The people who had been sent for provisions having returned, the admiral passed over the mountain along a path so narrow, steep, and winding, that the horses were led over with much difficulty. They now entered the district of Cibao, which is rough and stoney and full of gravel, yet plentifully covered with grass, and watered with several rivers in which gold is found. The farther they went in this country they found it the rougher and more uncouth, and everywhere encumbered with mountains, on the summits even of which they found grains of gold, which is washed down from the tops of these mountains by the great rains and torrents into the beds of the rivers, and there found in small dust, sand, or grains, interspersed with some of a larger size. This province is as large as Portugal, and abounds in mines and brooks producing gold; but for the most part has few trees, and these are mostly pines and palms of several sorts, growing on the banks of the rivers. As Ojeda had travelled before into this country, the Indians had some knowledge of the Christians; and understanding that they came in search of gold, the natives came to meet the admiral everywhere during the march with small quantities of gold which they had gathered, and bringing presents of provisions. Being now 18 leagues from Isabella[9], and the country he had marched over from the Pass of Cibao very rugged, the admiral ordered a fort to be constructed in a strong and very pleasant situation, to command the country about the mines, and to protect the Christians that might be employed there in procuring gold, and gave it the name of the castle of St Thomas. He gave the command of this new fort to Don Pedro Margarite, with a garrison of 56 men, among whom were workmen of all kinds for building the castle, which was constructed of clay and timber, as of sufficient strength to resist the efforts of any number of Indians that might come against it. On breaking ground for the foundations of the fort, and cutting a rock to form its ditches, at two fathoms below the surface, they found several nests made of hay and straw, containing instead of eggs three or four round stones as large as oranges, as artificially made as if they had been cannon-balls [10]. In the river that runs at the foot of the hill on which the castle was built, they found stones of several colours, some of them large, of pure marble, and others of jasper.

[9] By the description of the route in the foregoing narrative, the distances appear to have been, from Isabella to the pass of Hidalgos 3 leagues; from Hidalgos to the pass of Cibao 11 leagues; and from this latter pass to the Castle of St Thomas 4 leagues: in all 18 leagues as in the text.--E.

[10] This story, like the iron pan in Dominica formerly mentioned, seems to have gained circumstances in its passage to the author. Such collections of balls or round stones are not uncommon in mines, and are termed nests: The hay and straw seem an embellishment.--E.

Leaving orders for finishing the fortifications of fort St Thomas, the admiral set out on his return for Isabella on Friday the 21st of March.
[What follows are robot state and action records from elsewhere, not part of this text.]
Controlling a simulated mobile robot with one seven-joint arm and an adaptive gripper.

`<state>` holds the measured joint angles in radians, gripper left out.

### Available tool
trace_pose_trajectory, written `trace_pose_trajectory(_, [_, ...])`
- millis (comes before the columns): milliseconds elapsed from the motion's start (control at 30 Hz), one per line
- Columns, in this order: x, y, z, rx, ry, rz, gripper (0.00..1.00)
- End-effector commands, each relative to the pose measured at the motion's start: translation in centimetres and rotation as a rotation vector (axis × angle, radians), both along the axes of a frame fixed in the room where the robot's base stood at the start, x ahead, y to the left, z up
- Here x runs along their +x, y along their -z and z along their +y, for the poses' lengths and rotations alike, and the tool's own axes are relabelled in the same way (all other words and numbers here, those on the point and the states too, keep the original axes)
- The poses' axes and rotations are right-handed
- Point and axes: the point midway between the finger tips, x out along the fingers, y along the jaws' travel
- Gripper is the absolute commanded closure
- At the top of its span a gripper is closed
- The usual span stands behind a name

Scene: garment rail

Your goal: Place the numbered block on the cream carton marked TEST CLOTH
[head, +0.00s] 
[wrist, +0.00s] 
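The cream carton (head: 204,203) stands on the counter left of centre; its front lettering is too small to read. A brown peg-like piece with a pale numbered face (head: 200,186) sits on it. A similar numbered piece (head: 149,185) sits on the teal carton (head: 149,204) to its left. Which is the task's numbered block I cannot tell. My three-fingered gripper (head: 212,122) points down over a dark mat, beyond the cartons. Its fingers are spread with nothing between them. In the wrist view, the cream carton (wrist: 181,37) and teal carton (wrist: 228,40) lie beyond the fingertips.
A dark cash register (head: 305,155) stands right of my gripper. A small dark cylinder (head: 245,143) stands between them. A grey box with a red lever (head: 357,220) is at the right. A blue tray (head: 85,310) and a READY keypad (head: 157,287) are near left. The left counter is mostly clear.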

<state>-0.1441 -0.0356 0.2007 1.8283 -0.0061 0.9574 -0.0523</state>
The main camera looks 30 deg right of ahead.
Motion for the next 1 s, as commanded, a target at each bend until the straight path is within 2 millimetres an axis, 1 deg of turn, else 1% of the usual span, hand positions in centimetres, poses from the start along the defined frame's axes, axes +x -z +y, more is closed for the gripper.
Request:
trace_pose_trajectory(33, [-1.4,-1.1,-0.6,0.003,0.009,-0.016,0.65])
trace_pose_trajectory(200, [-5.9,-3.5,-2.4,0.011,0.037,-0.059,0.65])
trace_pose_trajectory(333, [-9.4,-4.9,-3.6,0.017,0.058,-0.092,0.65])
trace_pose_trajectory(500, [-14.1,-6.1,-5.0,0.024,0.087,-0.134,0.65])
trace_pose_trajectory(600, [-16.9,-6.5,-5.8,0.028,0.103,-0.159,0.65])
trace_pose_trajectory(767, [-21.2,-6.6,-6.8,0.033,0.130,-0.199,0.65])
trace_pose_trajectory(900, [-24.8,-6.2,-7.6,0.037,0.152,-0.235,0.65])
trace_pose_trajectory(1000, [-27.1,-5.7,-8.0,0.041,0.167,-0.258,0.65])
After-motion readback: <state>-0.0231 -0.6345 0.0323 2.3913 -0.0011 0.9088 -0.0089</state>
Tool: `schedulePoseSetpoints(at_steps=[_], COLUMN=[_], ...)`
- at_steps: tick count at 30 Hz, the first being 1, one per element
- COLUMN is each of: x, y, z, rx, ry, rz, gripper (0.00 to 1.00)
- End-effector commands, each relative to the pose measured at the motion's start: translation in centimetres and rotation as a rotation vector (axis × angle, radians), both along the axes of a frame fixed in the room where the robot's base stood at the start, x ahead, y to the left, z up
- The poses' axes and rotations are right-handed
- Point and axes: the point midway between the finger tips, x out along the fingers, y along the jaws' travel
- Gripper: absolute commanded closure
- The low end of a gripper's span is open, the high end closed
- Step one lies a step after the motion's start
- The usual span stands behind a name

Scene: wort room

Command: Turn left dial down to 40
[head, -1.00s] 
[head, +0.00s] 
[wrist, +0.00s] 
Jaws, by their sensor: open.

Near the Green River he met the escort of mules with provisions, which he sent on to the fort[11]; and was constrained to remain some time at the green river on account of the excessive rains which then fell. While afterwards endeavouring to find the fords of the Rio Verde and Rio del Oro, which is larger than the Ebro, he had to remain for several days among the towns of the Indians, subsisting his whole party on the Indian bread and garlick, which the natives parted with for a small price. On Sunday the 29th of March he returned to Isabella, where melons were already grown and fit for eating, although the seed had only been put into the ground two months before. Cucumbers came up in twenty days. A wild vine of the country having been pruned, had produced large and excellent grapes. On the 30th of March a peasant gathered some ears of wheat which had only been sown in the latter end of January. There were vetches likewise, but much larger than the seed they had brought from Spain; these had sprung up in three days after they were sown, and the produce was fit to eat after twenty-five days. The stones of fruit set in the ground sprouted in seven days. Vine branches shot out in the same time, and in twenty-five days they gathered green grapes.

[11] In a former passage he was said to have waited for the convoy of provisions before going to Cibao, which must have been an oversight in the author.--E.